Acrescenta o Acórdão do Supremo Tribunal de Justiça, de 2.2.88, in BMJ – 374, 436 (continuamos a citar):

“No tocante à interpretação, o artigo 236º, determinado por razões de protecção ao declaratário e de segurança do tráfico, consagrou a denominada teoria da impressão do destinatário, vindo privilegiar o sentido objectivo da declaração negocial temperado por um elemento de inspiração subjectivista: aquele sentido deixa de prevalecer quando não possa razoavelmente ser imputado ao declarante (n.º 1, “in fine”). O mesmo sentido objectivo igualmente é inatendível quando não coincida com a vontade real do declarante e esta seja conhecida do declaratário (n.º 2). Assim, a interpretação das declarações negociais não se dirige, salvo no caso do artigo 236º, n.º 2, a fixar um facto simples – o sentido que o declarante quis imprimir à sua declaração –, mas o sentido jurídico, normativo, da declaração.
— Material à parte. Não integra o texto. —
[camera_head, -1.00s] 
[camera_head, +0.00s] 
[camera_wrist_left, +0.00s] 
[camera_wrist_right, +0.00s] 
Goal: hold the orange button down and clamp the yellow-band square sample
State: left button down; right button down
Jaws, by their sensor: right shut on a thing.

A integração dos negócios jurídicos postula, por seu turno, duas exigências: investigar o que as partes teriam querido se houvessem previsto o ponto omisso, e o que os ditames da boa fé impõem. Estando em causa a aplicação de critérios da lei, ainda que apoiados factualmente, trata-se, nos dois casos, de matéria de direito.”

Mota Pinto – “Teoria Geral do Direito Civil” – 4ª edição por António Pinto Monteiro e Paulo Mota Pinto – Coimbra Editora – Maio 2005 – pág. 446 e segs, ensina:

“…O Código não se pronuncia sobre o problema de saber quais as circunstâncias atendíveis para a interpretação.

De acordo com o critério propugnado, quanto ao problema do tipo do sentido negocial decisivo para a interpretação, também aqui se deverá operar com a hipótese de um declaratário normal: serão atendíveis todos os coeficientes ou elementos que um declaratário medianamente instruído, diligente e sagaz, na posição do declaratário efectivo, teria tomado em conta.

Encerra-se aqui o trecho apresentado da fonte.